Listen up, depraved youth of North Korea: Your long-haired revolution is officially over.

According to Radio Free Asia, the North Korean government has introduced guidelines mandating all male university students get the same haircut as Supreme Leader Kim Jong-un -- a tight fade on the sides and an awkward middle part on a floppy cut up top. The decree was reportedly issued in the capital, Pyongyang, two weeks ago and is now being implemented nationwide.

As with most stories out of the Hermit Kingdom, these latest claims about North Korean fashion come thinly sourced. The story may very well be false -- its veracity has already been called into question. But if true, it wouldn't be the first time the government has sought to impose restrictions on hairstyles. Last year, the regime outlined 28 acceptable cuts -- 10 for men and 18 for women -- that were showcased in framed photos in hair salons in Pyongyang. And in 2005, North Korea launched a crusade against long hair. A media campaign declaring "let us trim our hair in accordance with Socialist lifestyle" urged men to shear based on "the demands of the military-first era." Hair, wrote Minju Choson, a government daily, is a "very important issue that shows the people's cultural standards and mental and moral state."

In the magnitude of its depression and deplorable human rights record, North Korea is unique; in its alleged strategy of social control by buzzcut, it is not. In fact, authoritarian regimes around the world have for centuries imposed their political will by regulating men's locks.

After the Manchus conquered China in the 1640s, the empire's new rulers issued an edict forcing all adult men to shave the front of their head and tie the remaining hair in a queue, a long braided ponytail. The rule was imposed under penalty of death. The edict, former American diplomat Edward Earl Rice writes in his book, Mao's Way, reminded the "Chinese of their subordination to Manchu rule." From the conquerors' perspective, "the command to cut one's hair or lose one's head not only brought rulers and subjects together into a single physical resemblance; it also provided them with a perfect loyalty test," the historian Frederic Wakeman notes in The Great Enterprise, his book about the Manchu conquest.
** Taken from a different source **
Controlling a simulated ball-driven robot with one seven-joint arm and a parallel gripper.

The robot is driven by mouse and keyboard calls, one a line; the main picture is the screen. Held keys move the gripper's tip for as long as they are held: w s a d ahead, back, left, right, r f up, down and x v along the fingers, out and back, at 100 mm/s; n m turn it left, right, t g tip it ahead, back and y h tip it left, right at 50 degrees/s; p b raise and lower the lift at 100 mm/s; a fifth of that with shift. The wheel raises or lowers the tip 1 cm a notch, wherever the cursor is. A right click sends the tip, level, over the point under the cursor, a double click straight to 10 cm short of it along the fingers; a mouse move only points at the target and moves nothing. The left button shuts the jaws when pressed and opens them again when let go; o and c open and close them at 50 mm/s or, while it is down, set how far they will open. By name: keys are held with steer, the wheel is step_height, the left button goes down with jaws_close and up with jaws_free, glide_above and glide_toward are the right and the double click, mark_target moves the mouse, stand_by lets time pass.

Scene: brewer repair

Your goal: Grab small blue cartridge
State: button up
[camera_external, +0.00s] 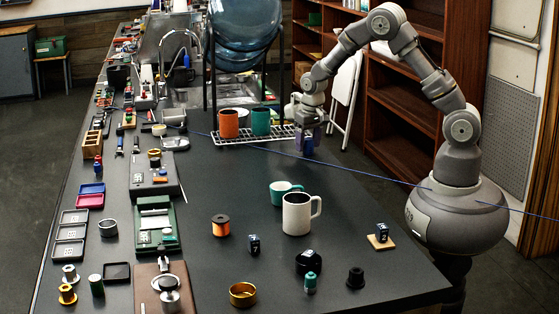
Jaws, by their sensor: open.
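My gripper (306,147) hangs at the end of the arm, pointing down, just right of the wire rack near the table's right edge. A small blue-violet piece shows at its lower end; I cannot tell whether this is the blue cartridge or part of the fingers. The jaws are open, though the gap between them is too small to make out. A small dark blue block with white marks (254,244) stands on the table, apart from the gripper. A similar dark block (381,232) stands on a wooden square at the right. I cannot tell whether either is the cartridge.
The wire rack (222,140) holds an orange and a teal cup below a large blue glass bottle (243,32). Tools and trays crowd the left side. The middle of the table is mostly clear.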

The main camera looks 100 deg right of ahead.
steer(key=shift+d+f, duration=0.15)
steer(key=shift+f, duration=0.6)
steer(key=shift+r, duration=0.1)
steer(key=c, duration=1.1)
Around the same time in Russia, Peter the Great attempted to stamp out beards, which he viewed as a hopeless relic of his country's past. Hoping to modernize Russia in the mold of the West, he imposed a beard tax. Individuals who paid the tariff were given a copper token inscribed with the motto: "The beard is a useless burden."
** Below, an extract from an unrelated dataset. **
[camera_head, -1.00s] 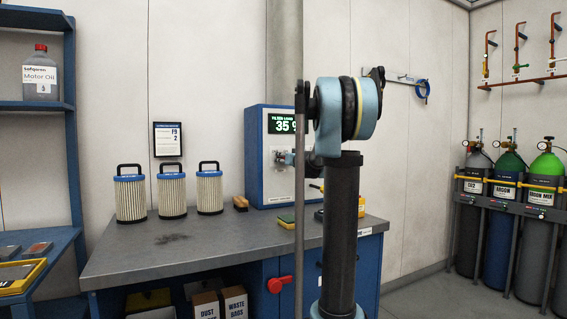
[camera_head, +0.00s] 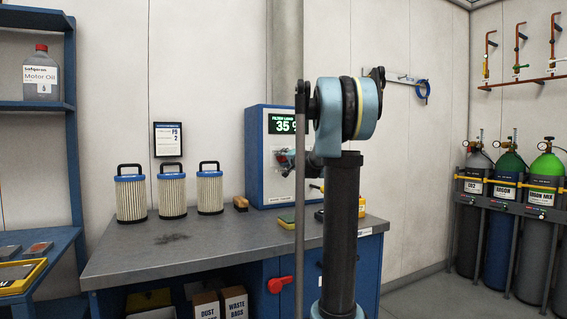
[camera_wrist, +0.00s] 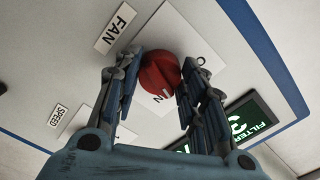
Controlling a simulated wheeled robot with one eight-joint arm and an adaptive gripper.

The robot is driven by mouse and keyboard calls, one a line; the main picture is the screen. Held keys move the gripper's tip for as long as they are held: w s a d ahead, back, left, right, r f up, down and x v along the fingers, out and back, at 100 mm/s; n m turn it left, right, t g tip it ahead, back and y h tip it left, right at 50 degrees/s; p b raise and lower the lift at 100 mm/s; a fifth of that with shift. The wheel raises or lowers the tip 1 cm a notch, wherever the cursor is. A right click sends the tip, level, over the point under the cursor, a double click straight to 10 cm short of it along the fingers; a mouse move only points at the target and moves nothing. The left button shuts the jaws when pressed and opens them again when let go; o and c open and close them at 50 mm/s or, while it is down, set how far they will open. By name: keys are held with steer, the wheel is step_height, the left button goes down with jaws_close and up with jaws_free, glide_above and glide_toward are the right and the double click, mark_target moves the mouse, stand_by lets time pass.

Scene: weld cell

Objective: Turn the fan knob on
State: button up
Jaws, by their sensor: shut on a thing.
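The red fan knob (camera_wrist: 160,72) sits on a white plate beside the FAN label (camera_wrist: 115,28) in the wrist view. The letter N shows on the plate at the knob's edge; the rest of that word is hidden. My gripper (camera_wrist: 168,64) is shut on the knob, one finger on each side of it. The knob is on the face of a blue and white filter unit (camera_head: 256,160), which stands on the bench in the head view. There my arm hides much of the unit's right side.
The unit's green display (camera_head: 282,124) reads 35, with a partly hidden sign after it. A SPEED label (camera_wrist: 58,115) is on the same panel. Several filter cartridges (camera_head: 208,190) stand on the bench (camera_head: 180,255) to the left. Gas cylinders (camera_head: 503,225) stand at the right.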

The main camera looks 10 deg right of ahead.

Several centuries later, during the 1970s, Albanian dictator Enver Hoxha did away with such free-market methods and outlawed beards all together. Saparmurat Niyazov, the former president of Turkmenistan, mimicked this crackdown on personal freedom when he appeared on television in February 2004 to decree that young men could no longer grow out their hair or beards.
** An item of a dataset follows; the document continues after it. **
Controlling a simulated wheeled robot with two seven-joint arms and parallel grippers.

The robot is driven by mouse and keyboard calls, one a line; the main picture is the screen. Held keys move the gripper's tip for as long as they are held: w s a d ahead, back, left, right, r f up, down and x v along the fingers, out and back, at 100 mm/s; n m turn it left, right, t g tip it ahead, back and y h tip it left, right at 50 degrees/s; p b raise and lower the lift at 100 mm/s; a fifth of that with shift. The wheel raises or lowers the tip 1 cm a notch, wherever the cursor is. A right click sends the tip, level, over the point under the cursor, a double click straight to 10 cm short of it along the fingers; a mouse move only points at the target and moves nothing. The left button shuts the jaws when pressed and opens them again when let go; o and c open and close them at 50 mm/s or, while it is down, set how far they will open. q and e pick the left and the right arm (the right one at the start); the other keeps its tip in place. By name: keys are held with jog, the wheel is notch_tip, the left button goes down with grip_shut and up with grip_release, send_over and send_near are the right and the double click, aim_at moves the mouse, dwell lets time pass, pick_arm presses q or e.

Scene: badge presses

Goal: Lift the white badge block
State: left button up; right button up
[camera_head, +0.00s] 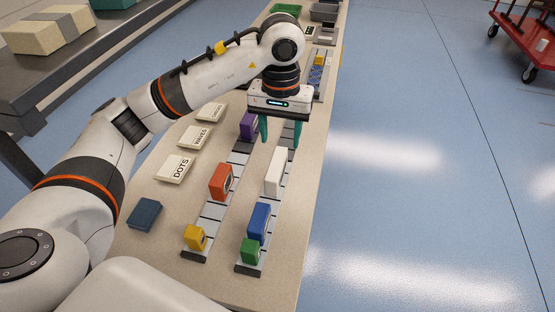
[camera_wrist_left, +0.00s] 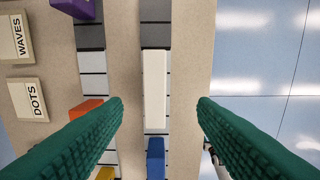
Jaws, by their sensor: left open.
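The white badge block (camera_head: 275,171) stands on the right-hand grey track, behind the blue block (camera_head: 259,222). In the left wrist view the white block (camera_wrist_left: 154,88) lies between the two green fingers, seen from above. My left gripper (camera_head: 280,140) is open and empty, above the track and a little beyond the white block in the head view. The fingers (camera_wrist_left: 161,103) do not touch the block. My right gripper is not in view.
The left-hand track holds a purple (camera_head: 248,125), an orange (camera_head: 221,181) and a yellow block (camera_head: 194,238). A green block (camera_head: 250,251) stands in front of the blue one. Label cards such as DOTS (camera_head: 175,169) and a dark blue block (camera_head: 144,213) lie left.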

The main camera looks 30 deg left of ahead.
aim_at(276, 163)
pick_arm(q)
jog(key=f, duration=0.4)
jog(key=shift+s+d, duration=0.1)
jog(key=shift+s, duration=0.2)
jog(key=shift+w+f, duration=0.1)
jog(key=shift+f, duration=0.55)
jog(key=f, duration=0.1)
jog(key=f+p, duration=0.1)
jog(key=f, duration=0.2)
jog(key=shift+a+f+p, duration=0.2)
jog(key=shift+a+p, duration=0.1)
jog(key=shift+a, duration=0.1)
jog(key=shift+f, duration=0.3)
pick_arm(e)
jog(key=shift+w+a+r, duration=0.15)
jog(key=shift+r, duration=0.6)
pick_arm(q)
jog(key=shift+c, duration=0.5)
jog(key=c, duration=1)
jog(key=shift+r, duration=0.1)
Elsewhere in the world, decrees governing grooming have often been issued in the name of Islam. After the Taliban took control of Afghanistan in 1996, they required men to wear beards in accordance with with the militants' harsh interpretation of Sharia law. In 2010, Islamic militants in Somalia ordered men in the capital of Mogadishu to leave beards untrimmed.

Iran's clerics imposed their own brand of religiously-motivated restrictions in 2010: Ponytails and mullets were out, in favor of tightly-coiffed crew-cuts and side-parts. "The proposed styles are inspired by Iranians' complexion, culture and religion, and Islamic law," said Jaleh Khodayar, the director of Iran's Veil and Chastity Day festival. Hair gel was permitted, but only in modest quantities.

Regardless of religion, authoritarians don't seem to have much love for hippies. After overthrowing Greece's elected government in a 1967 military coup, strongman Georgios Papadopoulos banned "decadent" long hair for men and mini-skirts for women. During the 1970's, Singapore's Lee Kuan Yew denied some foreigners entry into Singapore if their hair was too long. Young people without a clean cut, as Alex Josey writes in his book Lee Kuan Yew: The Crucial Years, "are not employed as caddies at the golf courses where Lee swings his clubs."

Power: Sometimes it grows from a barber's clippers.